A Feature-Fusion Deep Reinforcement Learning Framework for Multi-Configuration Engineering Drawing Layout

Engineering drawings are fundamental to industries such as oil and gas, construction, and manufacturing. However, current practices relying on manual design or rigid parametric templates often suffer from inefficiency and layout inconsistencies. To address these issues, the layout task is formulated as the Orthogonal Rectangle Packing Problem with Multiple Configurations and Complex Constraints (ORPPMC). The Deep Reinforcement Learning for Multi-Configuration Drawing Layout (DRL-MCDL) framework is proposed, which integrates the Pointer Network for Drawing Element Sequencing (PN-DES) with the Target-Type-Matching-based Multi-Pattern Positioning Strategy (TTM-MPPS).

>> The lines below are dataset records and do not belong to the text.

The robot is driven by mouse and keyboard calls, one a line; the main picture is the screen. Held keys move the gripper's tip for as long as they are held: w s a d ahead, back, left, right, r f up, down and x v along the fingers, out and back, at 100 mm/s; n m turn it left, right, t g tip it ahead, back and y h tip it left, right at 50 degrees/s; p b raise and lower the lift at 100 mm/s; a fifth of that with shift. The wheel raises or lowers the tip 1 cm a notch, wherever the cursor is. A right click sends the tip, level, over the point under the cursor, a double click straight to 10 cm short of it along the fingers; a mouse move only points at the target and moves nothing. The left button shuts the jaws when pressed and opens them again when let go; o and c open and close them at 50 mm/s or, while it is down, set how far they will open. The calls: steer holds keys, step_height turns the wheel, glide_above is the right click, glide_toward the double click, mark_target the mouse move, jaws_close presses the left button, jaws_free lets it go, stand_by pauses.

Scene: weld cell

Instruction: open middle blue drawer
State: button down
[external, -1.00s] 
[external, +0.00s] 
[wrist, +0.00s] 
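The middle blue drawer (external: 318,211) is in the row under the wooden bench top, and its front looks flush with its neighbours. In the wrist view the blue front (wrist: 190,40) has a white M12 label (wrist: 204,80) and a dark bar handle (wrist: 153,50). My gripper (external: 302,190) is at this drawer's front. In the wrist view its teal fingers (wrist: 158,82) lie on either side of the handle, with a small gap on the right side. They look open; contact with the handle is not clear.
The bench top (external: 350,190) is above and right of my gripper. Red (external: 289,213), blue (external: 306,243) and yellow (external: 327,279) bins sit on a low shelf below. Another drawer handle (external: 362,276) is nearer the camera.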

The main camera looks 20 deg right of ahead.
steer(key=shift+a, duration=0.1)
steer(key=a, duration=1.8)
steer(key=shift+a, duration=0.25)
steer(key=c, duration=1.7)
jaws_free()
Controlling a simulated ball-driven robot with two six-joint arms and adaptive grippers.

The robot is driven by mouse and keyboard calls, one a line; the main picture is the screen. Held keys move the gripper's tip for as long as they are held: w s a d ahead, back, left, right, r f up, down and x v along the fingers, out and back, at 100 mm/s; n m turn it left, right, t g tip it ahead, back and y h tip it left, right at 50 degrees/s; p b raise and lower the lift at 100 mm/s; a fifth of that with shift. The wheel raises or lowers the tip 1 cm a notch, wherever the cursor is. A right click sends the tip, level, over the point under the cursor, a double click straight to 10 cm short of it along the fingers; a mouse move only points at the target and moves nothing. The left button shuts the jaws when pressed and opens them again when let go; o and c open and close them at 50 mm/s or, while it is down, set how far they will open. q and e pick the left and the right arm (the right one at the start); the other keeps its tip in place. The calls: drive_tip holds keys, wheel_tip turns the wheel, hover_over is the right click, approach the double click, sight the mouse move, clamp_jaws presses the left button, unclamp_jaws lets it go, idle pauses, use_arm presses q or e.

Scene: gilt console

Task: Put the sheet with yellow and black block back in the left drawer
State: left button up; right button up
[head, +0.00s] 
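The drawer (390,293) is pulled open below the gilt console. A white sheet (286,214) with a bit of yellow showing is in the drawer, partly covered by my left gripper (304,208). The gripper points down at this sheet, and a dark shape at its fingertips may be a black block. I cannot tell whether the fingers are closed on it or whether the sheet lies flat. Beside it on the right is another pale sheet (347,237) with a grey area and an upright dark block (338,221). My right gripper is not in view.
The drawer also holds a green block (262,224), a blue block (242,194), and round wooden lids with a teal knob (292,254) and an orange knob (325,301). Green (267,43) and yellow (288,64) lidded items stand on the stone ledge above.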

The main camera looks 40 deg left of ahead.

Within this framework, PN-DES employs deep reinforcement learning and feature fusion to combine element attributes with layout configurations for optimal sequence inference, while TTM-MPPS performs precise positioning in accordance with industrial rules to ensure strict adherence to aesthetic requirements. Ablation experiments validate the contribution of each module. Experimental results on real-world engineering drawings demonstrate that DRL-MCDL achieves a Feasibility Rate (FR) exceeding 98.5% on standard instances (12–40 elements), significantly outperforming traditional methods. Furthermore, it maintains a high inference efficiency with an Average Time (AT) of less than 0.3 s, striking an optimal balance between layout quality and computational speed.